Royalty Questions and Answers

What will government’s changes mean?

Will government put the additional revenues into savings?

How long will it take to implement these changes? 

What do these changes do to help ensure that our environment is better protected from future development?

Without the oil sands severance tax, isn’t the province foregoing royalties that would have been otherwise paid by companies that currently have Crown Agreements under the old regime?

Will any of these changes impact freehold mineral rights holders?

How do these changes ensure that more upgrading and refining of bitumen occurs in the province? 

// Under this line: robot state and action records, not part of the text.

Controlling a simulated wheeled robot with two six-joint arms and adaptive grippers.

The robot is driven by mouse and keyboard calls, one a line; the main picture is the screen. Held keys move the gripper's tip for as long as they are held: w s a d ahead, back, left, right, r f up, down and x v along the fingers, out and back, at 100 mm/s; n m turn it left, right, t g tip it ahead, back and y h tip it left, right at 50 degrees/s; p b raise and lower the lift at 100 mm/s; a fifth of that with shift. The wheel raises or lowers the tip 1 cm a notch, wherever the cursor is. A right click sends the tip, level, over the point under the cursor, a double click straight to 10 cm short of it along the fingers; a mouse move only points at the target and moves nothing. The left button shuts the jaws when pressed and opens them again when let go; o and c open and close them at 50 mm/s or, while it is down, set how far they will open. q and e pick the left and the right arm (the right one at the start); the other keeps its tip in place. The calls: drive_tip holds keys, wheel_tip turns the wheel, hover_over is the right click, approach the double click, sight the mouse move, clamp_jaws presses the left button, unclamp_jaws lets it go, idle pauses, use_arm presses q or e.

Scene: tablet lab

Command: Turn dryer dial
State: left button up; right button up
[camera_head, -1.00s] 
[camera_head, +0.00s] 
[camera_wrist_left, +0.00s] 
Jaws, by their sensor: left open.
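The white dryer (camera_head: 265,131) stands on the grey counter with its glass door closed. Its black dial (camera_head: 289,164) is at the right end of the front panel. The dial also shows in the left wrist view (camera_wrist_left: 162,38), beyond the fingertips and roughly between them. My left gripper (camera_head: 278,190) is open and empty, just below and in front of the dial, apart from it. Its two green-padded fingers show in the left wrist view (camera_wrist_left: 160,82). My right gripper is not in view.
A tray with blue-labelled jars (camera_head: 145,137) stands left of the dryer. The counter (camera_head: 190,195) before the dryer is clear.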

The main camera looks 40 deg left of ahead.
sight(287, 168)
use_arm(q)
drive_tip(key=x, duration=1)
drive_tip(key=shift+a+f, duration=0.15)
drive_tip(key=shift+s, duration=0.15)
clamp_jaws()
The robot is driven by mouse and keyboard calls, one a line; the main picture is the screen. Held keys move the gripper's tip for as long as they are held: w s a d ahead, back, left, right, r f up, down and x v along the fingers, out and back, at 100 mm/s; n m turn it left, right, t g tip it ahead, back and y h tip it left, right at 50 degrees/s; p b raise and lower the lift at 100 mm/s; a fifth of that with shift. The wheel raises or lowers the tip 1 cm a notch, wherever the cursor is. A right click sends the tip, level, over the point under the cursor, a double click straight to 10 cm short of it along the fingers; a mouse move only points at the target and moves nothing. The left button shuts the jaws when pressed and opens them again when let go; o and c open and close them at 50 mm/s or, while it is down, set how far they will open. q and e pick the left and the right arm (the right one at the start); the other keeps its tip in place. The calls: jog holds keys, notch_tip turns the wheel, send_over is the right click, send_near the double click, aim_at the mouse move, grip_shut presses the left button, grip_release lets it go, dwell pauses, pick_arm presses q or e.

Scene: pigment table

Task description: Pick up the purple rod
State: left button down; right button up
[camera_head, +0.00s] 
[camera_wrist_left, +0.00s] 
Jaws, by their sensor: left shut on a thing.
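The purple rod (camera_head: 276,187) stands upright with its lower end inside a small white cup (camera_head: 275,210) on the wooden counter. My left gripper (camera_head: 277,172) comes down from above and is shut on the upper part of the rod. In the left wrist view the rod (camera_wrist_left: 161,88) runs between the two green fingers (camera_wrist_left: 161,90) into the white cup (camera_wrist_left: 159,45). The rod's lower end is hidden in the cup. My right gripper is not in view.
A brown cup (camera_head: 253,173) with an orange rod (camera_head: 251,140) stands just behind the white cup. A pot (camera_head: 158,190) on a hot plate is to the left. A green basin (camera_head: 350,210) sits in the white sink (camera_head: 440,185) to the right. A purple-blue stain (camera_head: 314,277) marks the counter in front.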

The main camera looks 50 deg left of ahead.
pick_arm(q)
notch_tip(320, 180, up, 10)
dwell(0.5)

What will government’s changes mean?

Under Alberta’s New Royalty Framework, energy royalties are expected to increase by approximately $1.4 billion in 2010, an increase of 20 per cent over revenues forecast for that year under the current regime.  Actual revenues will depend on future prices and production levels in the province.

Actual revenues will be driven by a number of variables including production levels, world prices for oil and natural gas, and exchange rates.

Will government put the additional revenues into savings?

One-third of any additional revenues generated by Alberta’s New Royalty Framework will be put into savings and invested for future generations of Albertans, while two-thirds will be committed to capital-spending projects that meet the needs of our growing economy.

Expenditure proposals based on a sound plan for the future with clear objectives will be developed while revenues from royalty, tax and all other sources will be estimated.

The two will be brought together and a fiscally responsible budget will be tabled each year.

How long will it take to implement these changes? 

The changes will come into effect January 1, 2009.

This will provide sufficient time to pass legislation and regulations to provide authority for the necessary changes and to make the details clear for implementation.

What do these changes do to help ensure that our environment is better protected from future development?

While these changes do not specifically address environmental issues, they are part of our overall plan to ensure the environmentally responsible and sustainable development of our energy resources.

Alberta does not approve any energy development project until we are satisfied that environmental concerns are addressed.

Our initiatives to reduce greenhouse gas emissions and assessing overall impacts to land, air and water and setting regional limits are proof of our commitment to environmental protection.

Without the oil sands severance tax, isn’t the province foregoing royalties that would have been otherwise paid by companies that currently have Crown Agreements under the old regime?

The government is in discussions with Syncrude and Suncor, whose Crown agreements expire in 2016, to participate in the new oil sands royalty regime.

Government will work with Syncrude and Suncor over the next 90 days to reach an agreement on a transition plan to the new royalty framework. In the event the agreement cannot be reached, the government will take other measures to ensure a level playing field for all industry stakeholders.

Will any of these changes impact freehold mineral rights holders?

No. The province will not change the current freehold mineral rights structure at this time. However, it will be reviewed to ensure it is fulfilling its intended objectives.

How do these changes ensure that more upgrading and refining of bitumen occurs in the province? 

The government will consider other ways to attract investment in the construction of additional upgraders and refineries in Alberta. This will include studying a possible upgrader credit.

The province will also exercise its right to take raw bitumen in lieu of cash royalties to supply upgraders and refineries in our province. Doing this will encourage more of our resources to be upgraded and refined by Albertans, in Alberta.